' IRELAND RATIFIES PROTOCOL 13 TO THE EUROPEAN CONVENTION ON HUMAN RIGHTS '


On 2 May 2002 Ireland, represented by Ambassador Justin Harman, Ireland's Permanent Representative to the Council of Europe, signed and ratified Protocol No. 13 to the Convention for the Protection of Human Rights and Fundamental Freedoms. This Protocol abolishes the death penalty in all circumstances in those states party to it including any execution by the state in time of war or threat of war.

Ireland was one of three European states to ratify the Protocol: Malta and Switzerland also ratified.

Protocol 13 embodies a fundamental tenet of good human rights practice in forbidding the taking of human life by the state and its aim is a ban throughout Europe on the use of the death penalty in any circumstance. The people of Ireland in a referendum held 7 June 2001 voted in favour of the Twenty-First Amendment to the Constitution which allowed references to the death penalty to be removed from the Irish Constitution, as well as a prohibition on the re-introduction of the death penalty.

With ratification of Protocol 13 to the European Convention on Human Rights, Ireland emphasises its long-standing commitment to abolition of the death penalty in any form.

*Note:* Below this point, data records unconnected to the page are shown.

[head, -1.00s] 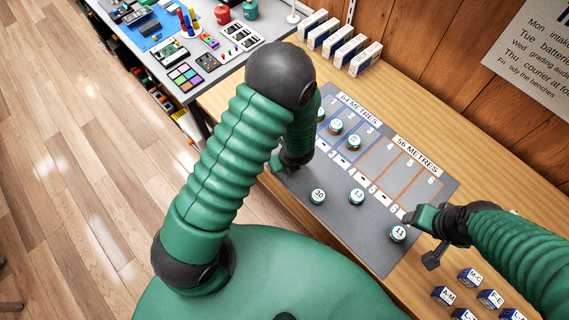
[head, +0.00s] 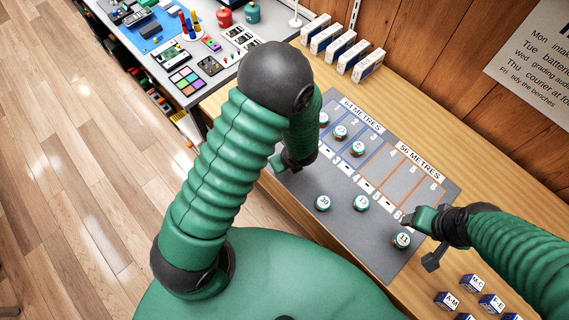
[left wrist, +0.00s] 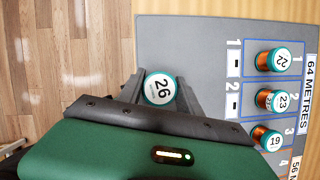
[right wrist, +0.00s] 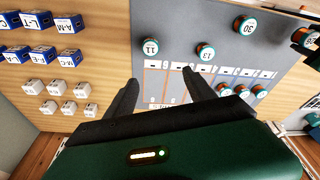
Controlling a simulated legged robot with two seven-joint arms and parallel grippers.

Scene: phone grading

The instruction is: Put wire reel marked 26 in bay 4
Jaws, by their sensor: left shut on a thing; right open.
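The wire reel marked 26 (left wrist: 160,88) is between the fingers of my left gripper (left wrist: 159,78), which is shut on it. In the head view my left gripper (head: 290,164) is at the grey mat's left edge; my arm hides the reel there. Bay 4 (head: 383,166), the first orange-outlined lane under 56 METRES, looks empty. Reels 22 (left wrist: 275,60), 23 (left wrist: 273,101) and 19 (left wrist: 268,138) stand in the blue-outlined bays 1, 2 and 3. My right gripper (right wrist: 160,79) is open and empty, over the mat's right side near reel 11 (head: 402,240).
Reels 30 (head: 323,203) and 13 (head: 361,203) stand on the front of the mat (head: 375,250), in front of the bay number labels. Small lettered boxes (head: 447,301) lie right of the mat. White cartons (head: 340,47) stand at the back by the wooden wall.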

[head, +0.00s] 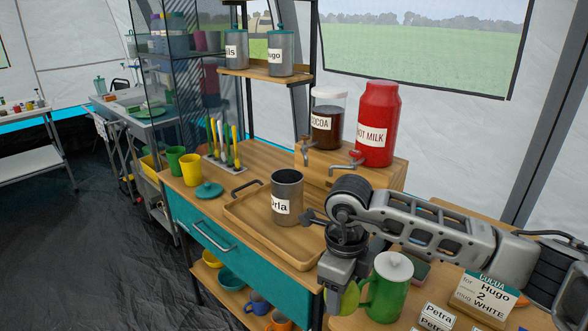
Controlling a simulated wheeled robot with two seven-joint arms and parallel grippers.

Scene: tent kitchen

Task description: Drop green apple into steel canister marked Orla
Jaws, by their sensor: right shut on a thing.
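The steel canister (287,205) with a label reading "rla", its first letter hard to see, stands upright and open on a wooden tray (237,218) on the counter. A teal lid (209,190) lies on the counter to its left. My right gripper (343,293) is shut on the green apple (345,300), to the right of and nearer than the canister. The apple is partly hidden by the fingers. My left gripper is not in view.
A green lidded jug (389,286) stands just right of the apple, with an order card (483,295) beyond it. A red hot milk dispenser (378,125) and a cocoa dispenser (327,119) stand behind the canister. Two labelled canisters sit on the upper shelf (266,75).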

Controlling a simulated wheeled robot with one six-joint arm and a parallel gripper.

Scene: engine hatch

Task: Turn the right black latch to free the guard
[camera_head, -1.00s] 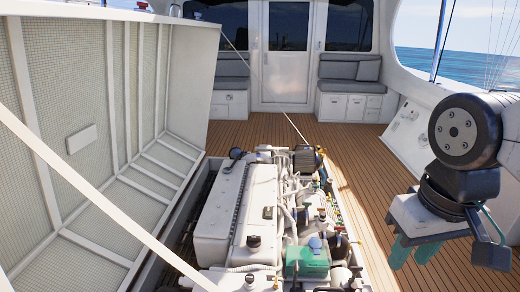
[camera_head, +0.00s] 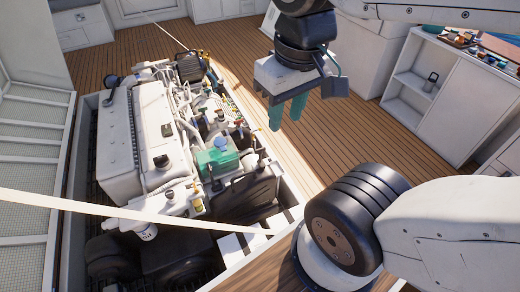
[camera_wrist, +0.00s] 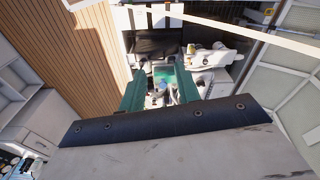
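My gripper (camera_head: 286,112) is open and empty, its two green fingers pointing down. It is held above the deck, right of the engine (camera_head: 143,135) in the head view. In the wrist view the fingers (camera_wrist: 160,88) stand apart, with part of the engine showing between and beyond them. A green housing with a light blue cap (camera_head: 218,157) sits at the engine's near right side. Small dark, red and yellow fittings lie around it. I cannot tell which part is the right black latch or the guard; they are too small or hidden here.
The engine sits in an open hatch with a raised rim. The lifted hatch lid (camera_head: 30,170) stands at left. A pale strap (camera_head: 120,212) crosses the near end. A white cabinet (camera_head: 440,100) stands at right. Wooden deck (camera_head: 350,125) lies clear between hatch and cabinet.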

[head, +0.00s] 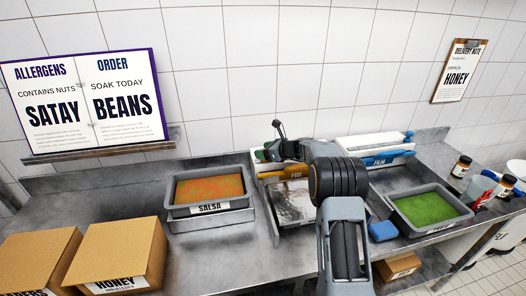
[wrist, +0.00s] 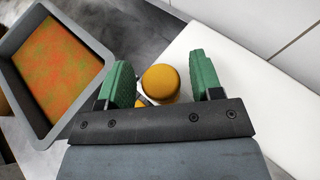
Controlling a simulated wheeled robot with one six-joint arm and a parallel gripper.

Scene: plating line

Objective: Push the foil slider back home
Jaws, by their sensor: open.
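The foil box (head: 292,202) stands at the back of the steel counter, with a yellow-orange slider bar (head: 287,173) along its top edge. A round orange knob (wrist: 160,82) shows in the wrist view and appears to be the slider's knob. My gripper (head: 262,155) is over the left end of the foil box. In the wrist view my gripper (wrist: 162,82) is open, its two green fingers either side of the knob. The knob lies closer to the left finger, with a clear gap to the right finger. In the head view the gripper hides the knob.
A grey tray of salsa (head: 208,210) stands left of the foil box. A film box with a blue slider (head: 386,158) is to its right, and a tray of green food (head: 462,225) stands further right. Cardboard boxes (head: 115,250) fill the front left. The tiled wall is close behind.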

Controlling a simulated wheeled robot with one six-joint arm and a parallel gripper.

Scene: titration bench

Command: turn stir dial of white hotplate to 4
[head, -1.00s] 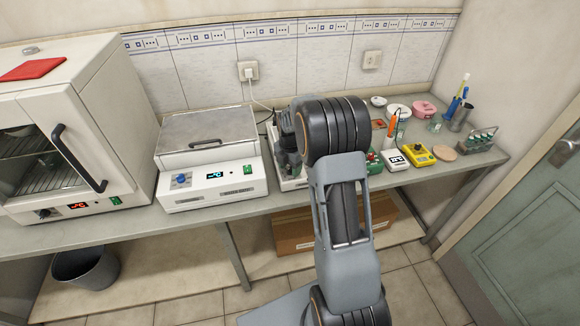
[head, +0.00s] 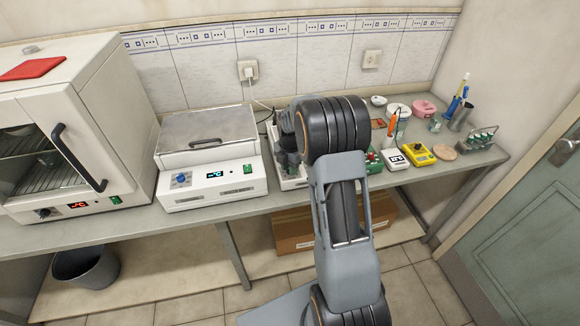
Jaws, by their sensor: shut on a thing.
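The white hotplate (head: 293,184) stands on the bench right of the lidded bath, mostly hidden behind my arm. Only its left side and a strip of its front show. My gripper (head: 290,168) points down at the hotplate's front and is shut on something there. It is at the place of the stir dial, but the dial, its marks and the fingertips are too small or covered to make out. The dial's setting cannot be read.
A white bath (head: 206,188) with a grey lid and blue knob stands close on the left, beside a white oven (head: 70,130). A green-topped device (head: 374,160), a white balance (head: 396,160) and a yellow meter (head: 419,154) stand close on the right.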

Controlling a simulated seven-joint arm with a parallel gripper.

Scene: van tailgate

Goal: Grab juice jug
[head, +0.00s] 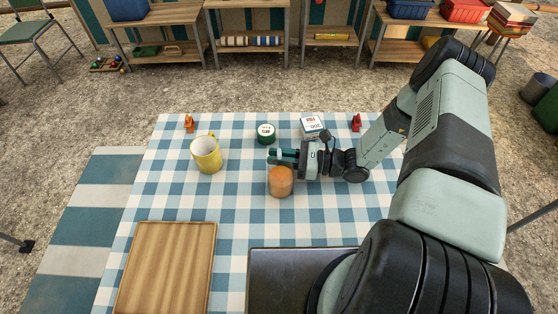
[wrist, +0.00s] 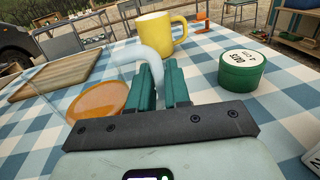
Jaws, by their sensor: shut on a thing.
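The juice jug (head: 280,182) is clear, with orange juice in it, and stands at the middle of the checked cloth. In the wrist view the jug (wrist: 98,102) is left of my fingers, its pale curved handle (wrist: 150,36) rising between them. My gripper (head: 274,156) reaches in from the right at the jug's far side. In the wrist view the green fingers of my gripper (wrist: 160,80) are shut on the handle. The lower part of the handle is hidden behind the fingers. The jug looks upright; I cannot tell whether its base touches the cloth.
A yellow mug (head: 207,156) stands left of the jug. A green round tin (head: 266,134) and a white box (head: 312,125) stand behind. Red clips (head: 356,122) sit at the far edge. A wooden board (head: 166,270) lies front left. Cloth between board and jug is clear.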

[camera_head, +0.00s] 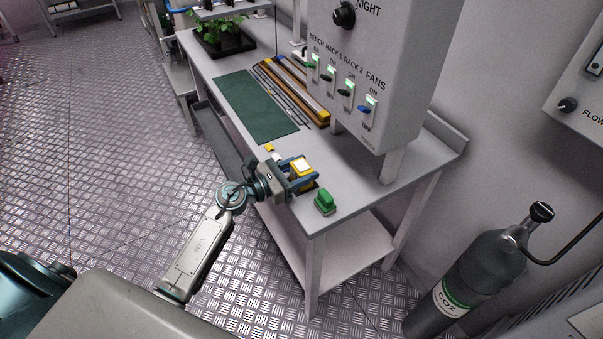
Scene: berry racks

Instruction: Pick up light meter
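A yellow block-shaped device with a pale top, which looks like the light meter (303,169), is at the near end of the white bench. My left gripper (299,174) reaches in from the left, with its blue fingers on either side of this device. The fingers hide part of it. I cannot tell whether they press on it or stand apart from it, nor whether it rests on the bench. My right gripper is not in view.
A green object (325,202) stands close by at the bench's (358,180) near corner. A small yellow item (269,147) lies behind the gripper. A dark green mat (257,106) lies farther back. A switch box (372,60) overhangs the right side; a CO2 cylinder (470,275) stands right.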

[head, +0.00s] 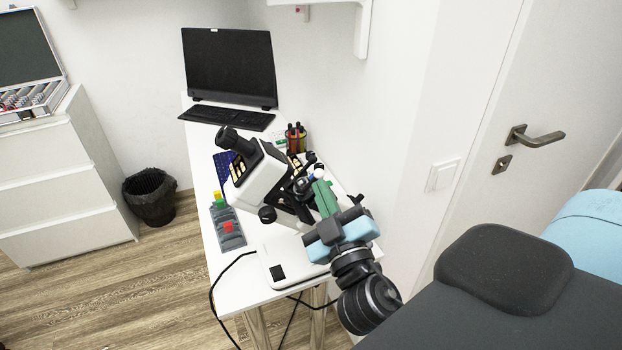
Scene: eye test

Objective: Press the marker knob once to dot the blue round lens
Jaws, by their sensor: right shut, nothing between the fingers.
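A white lens-measuring device (258,182) with a black eyepiece (236,141) stands on the white table. Its black mechanism and small knobs (297,188) face right, towards my gripper. My right gripper (319,184), with green fingers and light blue sides, comes from the lower right. It is shut and empty, its tips close beside the mechanism in the picture. A small white ball shape shows just past the tips; I cannot tell whether they touch it. I cannot make out which part is the marker knob. The blue round lens cannot be made out. My left gripper is not in view.
A grey tray (231,240) with small yellow, green and red pieces lies at the table's left edge. A monitor (230,66), a keyboard (228,117) and a pen holder (296,140) stand farther back. The wall is close on the right. A dark padded couch (505,270) fills the lower right.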

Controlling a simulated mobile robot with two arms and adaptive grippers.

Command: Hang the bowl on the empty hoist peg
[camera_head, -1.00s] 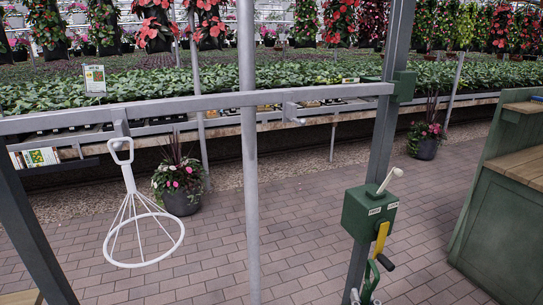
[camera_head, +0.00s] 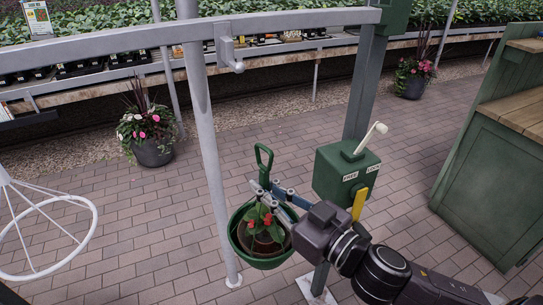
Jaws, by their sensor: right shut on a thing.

The 110th meeting of the Committee of Ministers of the Council of Europe in Vilnius, Lithuania, was chosen as the occasion on which the

Protocol would be opened for signature by the Council of Europe's 44 member states. At this meeting, member states also dealt with the fight against terrorism, human rights and regional cooperation, as well as the way in which these issues could be addressed through the Conventions of the Council of Europe.